Abstract Generated abstract
This note extends Kuhn’s theorem on the equivalence of mixed and behavior strategies in games in generalized form to a broader class of recall structures. It introduces auxiliary notions describing relevant preceding information sets, proves two general results about possible positions and relevance of strategies, and defines acyclic memory, ordering memory, reductions, and reduced strategies. The main result shows that if a player has ordering memory, then every mixed strategy of that player is equivalent to its corresponding reduced strategy. In the special case of perfect memory, these reductions coincide with behavior strategies, so the theorem recovers the sufficient part of Kuhn’s result as a special case.
Full Text
MATHEMATICS
N. N. VOROB'EV
REDUCED STRATEGIES FOR GAMES IN GENERALIZED FORM
(Presented by Academician A. N. Kolmogorov on 5 III 1957)
In Kuhn’s paper \((^{1})\) it was proved that if, in a game in generalized form, a certain player has perfect recall, then every mixed strategy of his is equivalent to the corresponding behavior strategy.

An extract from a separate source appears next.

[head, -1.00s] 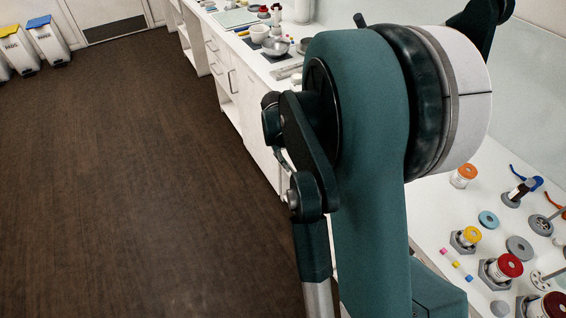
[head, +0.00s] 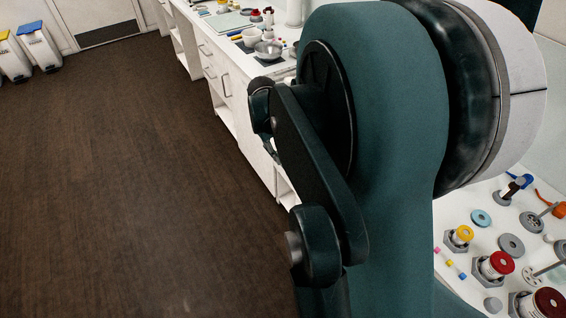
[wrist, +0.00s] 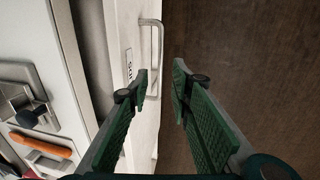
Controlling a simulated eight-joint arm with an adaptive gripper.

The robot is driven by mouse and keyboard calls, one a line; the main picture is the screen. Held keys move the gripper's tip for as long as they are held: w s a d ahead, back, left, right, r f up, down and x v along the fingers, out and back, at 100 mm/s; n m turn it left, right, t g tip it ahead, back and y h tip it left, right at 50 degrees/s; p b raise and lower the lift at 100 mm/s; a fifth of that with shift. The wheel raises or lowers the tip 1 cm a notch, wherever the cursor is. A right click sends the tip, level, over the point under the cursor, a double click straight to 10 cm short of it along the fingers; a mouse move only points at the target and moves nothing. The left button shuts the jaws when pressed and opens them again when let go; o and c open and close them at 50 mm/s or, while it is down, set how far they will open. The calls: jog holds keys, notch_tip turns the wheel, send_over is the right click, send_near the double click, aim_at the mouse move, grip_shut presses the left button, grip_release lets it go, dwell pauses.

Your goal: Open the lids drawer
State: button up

Further properties of players’ recall for games in generalized form were considered in \((^{2-4})\).
In the present note an extension of Kuhn’s theorem on behavior strategies is given for a more general case of a player’s recall.
The notation and terms introduced below without definitions or explanations correspond to those in paper \((^{1})\).
In what follows, \(\upsilon_U\) will denote an arbitrary alternative of the information set \(U\).
If \(U\) is an information set in which the turn of move belongs to the \(i\)-th player, then \(\mathfrak{B}_i(U)\) denotes the family of all information sets \(V\) for which: a) \(V \in \mathfrak{U}_i\); b) \(V < U\); c) there does not exist such an alternative \(\upsilon_V\) that \(U \subset D(V,\upsilon_V)\).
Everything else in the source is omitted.